Dans ces relations, maintenant indépendantes et fraternelles, on ne peut pas ne pas voir les traits de l’union sacrée des Eglises qui composent l’Unique et Sainte Eglise, Catholique et Apostolique. C’est de cette l’Union, dont parle St. Paul, dans son Epître à l’Eglise d’Ephèse, en recommandant «de conserver l’unité de l’Esprit par le lien de la paix... par une seule espérance de vocation, un seul Seigneur, une seule foi, un seul baptême, un seul Dieu, et Père de tous... (Eph. IV, 3—6)».

Par ces mêmes traits, sont marqués actuellement encore l’unité et la communion des Eglises composant l’Eglise Orthodoxe. Des Eglises éloignées par /la distance, étrangères entre elles, répondent avec confiance et espoir aux invitations des autres Eglises; elles prient ensemble, prennent à coeur les nécessités réciproques, tâchent de tendre la main l’une à l’autre pour porter secours et montrer un intérêt aux nécessités de l’Eglise-Soeur.

Nous confessons les desseins de Dieu, qui sont mystérieux, mais qui sont bons et providentiels pour la destinée de l’Eglise Russe, qui commémore aujourd’hui le 500ème Anniversaire de son indépendance, et nous nous réjouissons de ce qu’à cette fête prennent également part les autres Eglises orthodoxes en la personne de leur Chefs respectifs venus à cette occasion, et de ceux qui les accompagnent.

Nous regrettons que les pieux Chefs des anciennes et grandes Eglises d’Orient, en raison de tristes circonstances, les ayant privés de liberté de déplacement et d’action et dont sont affligés leurs pays respectifs n’aient pu se joindre à nous pour être nos Hôtes bienvenus, comme ce fut le cas en 1945.

En saluant, au nom de l’Eglise Orthodoxe Russe, nos bien chers Hôtes — les Saints Patriarches et les Eminentissimes Métropolites, ainsi que les évéques et les autres personnalités ecclésiastiques et laiques qui les accompagnent, de même que nos Eminentissimes Exarques, nos évêques et nos prêtres qui accomplissent leur ministère au delà des frontières de notre Patrie, je me réjouis de notre réunion actuelle, qui est une réunion fraternelle et de prière et j’exprime le ferme espoir que çette réunion nous liera encore plus étroitement, de même que nos Eglises.

Mais, à côté du spectacle consolant de cette communion spirituelle existant entre nos Eglises, nous devons constater également de bien tristes choses.

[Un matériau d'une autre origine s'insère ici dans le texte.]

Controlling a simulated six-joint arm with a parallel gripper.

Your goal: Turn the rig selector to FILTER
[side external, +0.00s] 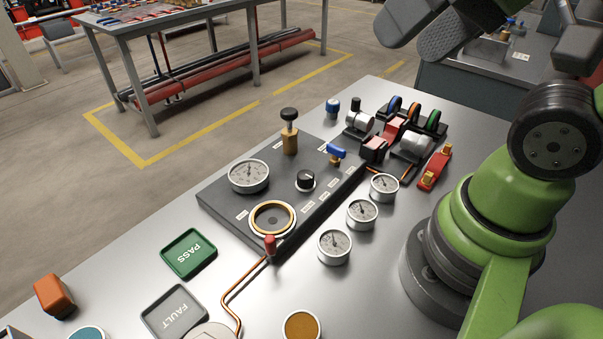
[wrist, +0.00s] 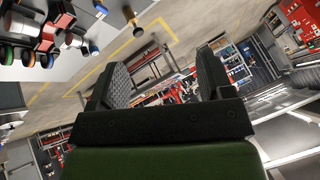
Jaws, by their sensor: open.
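The rig selector looks to be the small black knob (side external: 305,180) with a white pointer mark, on the dark rig panel (side external: 222,205). Small white labels surround it, too small to read. My gripper (side external: 428,27) is at the top of the side view, partly cut off, well above and apart from the panel. In the wrist view my gripper (wrist: 162,76) shows its two fingers apart with nothing between them. The wrist camera looks out across the room, and the selector is not visible there.
The panel also carries a round gauge (side external: 249,175), a brass valve with a black knob (side external: 289,130), a blue-handled valve (side external: 336,153) and a brass-rimmed ring (side external: 271,219). Loose gauges (side external: 362,213) sit to the right.

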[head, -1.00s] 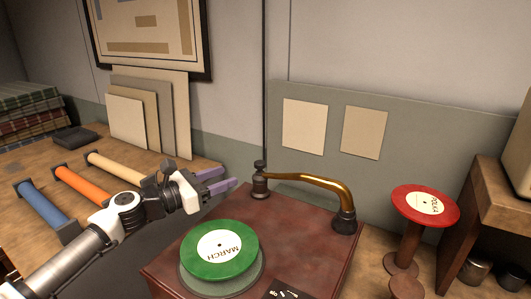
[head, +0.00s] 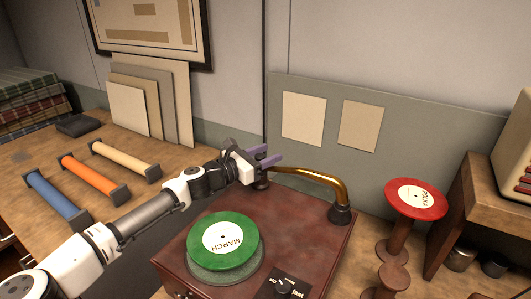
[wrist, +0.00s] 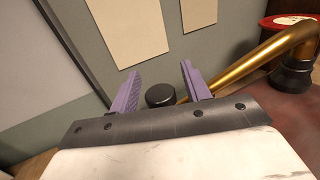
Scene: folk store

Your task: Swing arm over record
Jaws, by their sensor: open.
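The record player (head: 290,232) is a dark red wooden box. A green record (head: 222,240) labelled MARCH lies on its turntable. The lower post is hidden.
A red record (head: 415,198) labelled POLKA rests on a wooden stand at the right. A wooden shelf (head: 480,185) stands beyond it. Blue, orange and cream bars (head: 125,158) lie on the left table. A wall stands close behind the player.

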En effet, le fait même de cette Conférence des Eglises orthodoxes à laquelle sont venus de différentes contrées nos correligionnaires; le fait du désir qu’a l’Eglise Russe d’avoir les rapports les plus étroits et les plus fraternels avec les autres Eglises Orthodoxes, aussi bien avec les anciens Patriarcats d’Orient qu’avec les Eglises Serbe, Roumaine et Bulgare, et qui s’est traduit par ma visite de ces Eglises et la visite de nos délégations quiy ont été envoyées; enfin nos efforts pour rétablir l’unité qui a été rompue, — sans qu’il y eût de notre faute, — avec les parties dissidentes de l’Eglise Russe; d’aucuns sont enclins à voir dans tout cela notre désir de soumettre nos Eglises-Soeurs à l’influence, à la direction et à la domination de l’Eglise Russe.

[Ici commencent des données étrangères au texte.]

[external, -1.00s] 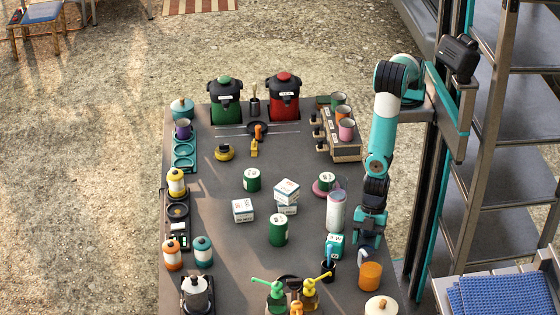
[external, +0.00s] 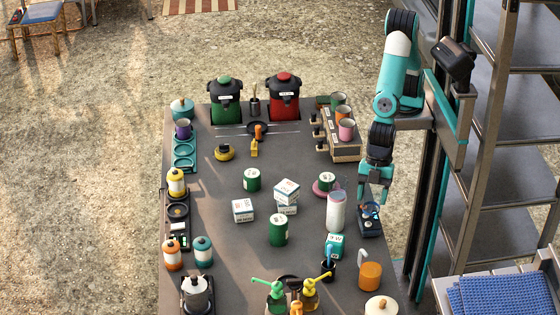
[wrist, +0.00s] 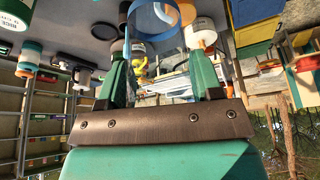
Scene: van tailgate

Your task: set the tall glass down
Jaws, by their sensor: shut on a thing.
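The tall glass (wrist: 150,37) is clear with a bluish tint. In the wrist view its rounded end shows at the top, between my two fingers. My gripper (external: 374,198) is shut on it at the table's right side, with the fingers pointing down. In the external view the clear glass is hard to make out below the fingers. A dark, squarish block (external: 370,224) with a bluish top sits right under my gripper. I cannot tell whether the glass touches it.
A tall white-grey canister (external: 336,212) stands close to the left of my gripper.

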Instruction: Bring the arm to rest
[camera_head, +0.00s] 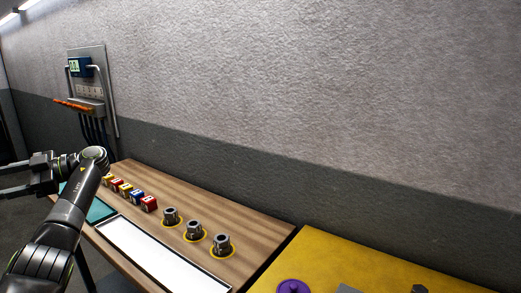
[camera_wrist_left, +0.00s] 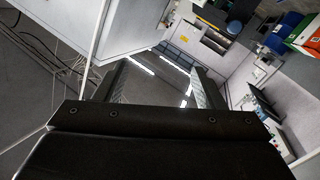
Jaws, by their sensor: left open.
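My left arm (camera_head: 62,225) rises from the lower left in the head view and bends at its upper joint. My left gripper (camera_head: 12,180) points to the left at the picture's left edge, beside and clear of the wooden bench. In the left wrist view its two fingers (camera_wrist_left: 160,85) stand apart with nothing between them. Past them I see only the room and the floor, tilted. My right gripper is in neither view.
The wooden bench (camera_head: 255,212) holds several coloured blocks (camera_head: 149,203), grey metal parts on yellow rings (camera_head: 194,230), a white panel (camera_head: 160,255) and a teal mat (camera_head: 100,211). A yellow surface (camera_head: 330,255) with a purple piece (camera_head: 293,287) lies right. A wall board (camera_head: 87,75) hangs behind.

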Si l’on ne doit pas s’étonner de ce que les ennemis de l’orthodoxie, d’une part, et les ennemis du Peuple Russe, de l’autre, s’exercent à inventer des mensonges à notre sujet et au sujet de l’Eglise Russe, il est pour le moins étonnant que ceux qui travaillent activement pour le bien de l’Eglise et qui sont bien intentionnés à notre égard, tombent sous l’influence de ces inventions malsaines et mensongères. En agissant ainsi, on dirait qu’ils ferment délibérément les yeux sur le caractère tendencieux et mensonger de la presse européenne et américaine où prennent naissance de pareilles inventions.

l’Eglise Russe reste immuablement fidèle aux principes qui lui ont été transmis par ses ancêtres: garder strictement l’Orthodoxie, éduquer ses fidèles dans un esprit de dévouement aux règlements et aux statuts de l’Eglise, éviter toute influence étrangère à l’Eglise.

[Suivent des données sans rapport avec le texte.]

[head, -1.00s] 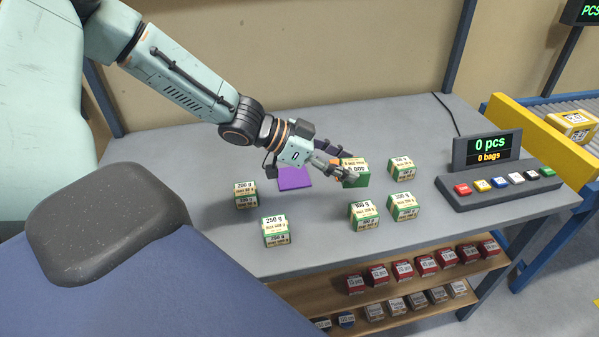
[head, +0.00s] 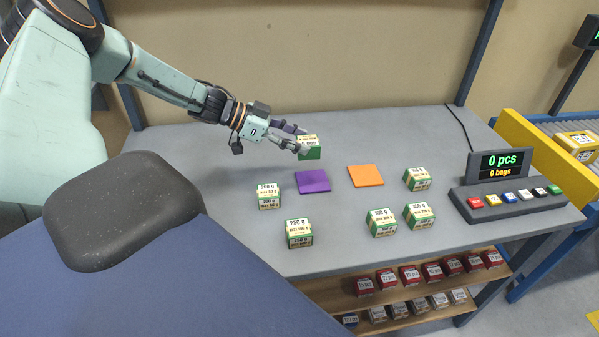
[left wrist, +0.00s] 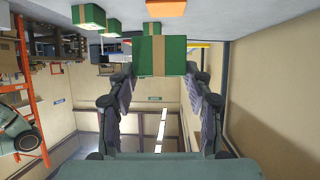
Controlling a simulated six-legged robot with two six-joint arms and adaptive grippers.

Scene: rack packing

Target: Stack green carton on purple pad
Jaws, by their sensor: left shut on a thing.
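A green carton (head: 309,152) with a pale printed label is held in my left gripper (head: 296,140), up and behind the purple pad in the head view. In the left wrist view the green carton (left wrist: 165,56) with a tan stripe sits between the two fingers of my left gripper (left wrist: 165,82). The flat purple pad (head: 313,182) lies bare on the table, in front of the held carton. My right gripper is not in view.
A bare orange pad (head: 366,176) lies right of the purple one. Several other green cartons stand on the grey table (head: 235,239), including ones at the left (head: 268,196) and front (head: 299,234). A button console (head: 511,199) with a display stands at the right.

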C’est pourquoi il ne peut y avoir aucun doute que l’Eglise Russe, dans quelque circonstance que ce soit, n’essayera jamais d’agir en maître dans aucune contrée étrangère, même et celle-ci lui est fraternellement proche.

Remercions Dieu, qui nous accorde la joie de cette rencontre. Profitons- en pour le bien de nos Eglises, pour le bien de l’Eglise Orthodoxe qui est Une. Restons fermes dans notre confession et que les embûches des ennemis de la paix n’ébranlent jamais notre paix.

Que le Seigneur daigne nous accorder de célébrer en paix et dans la joie spirituelle, ainsi que dans une communion fraternelle, notre solennité religieuse, à la gloire de Dieu et de Sa Sainte Eglise.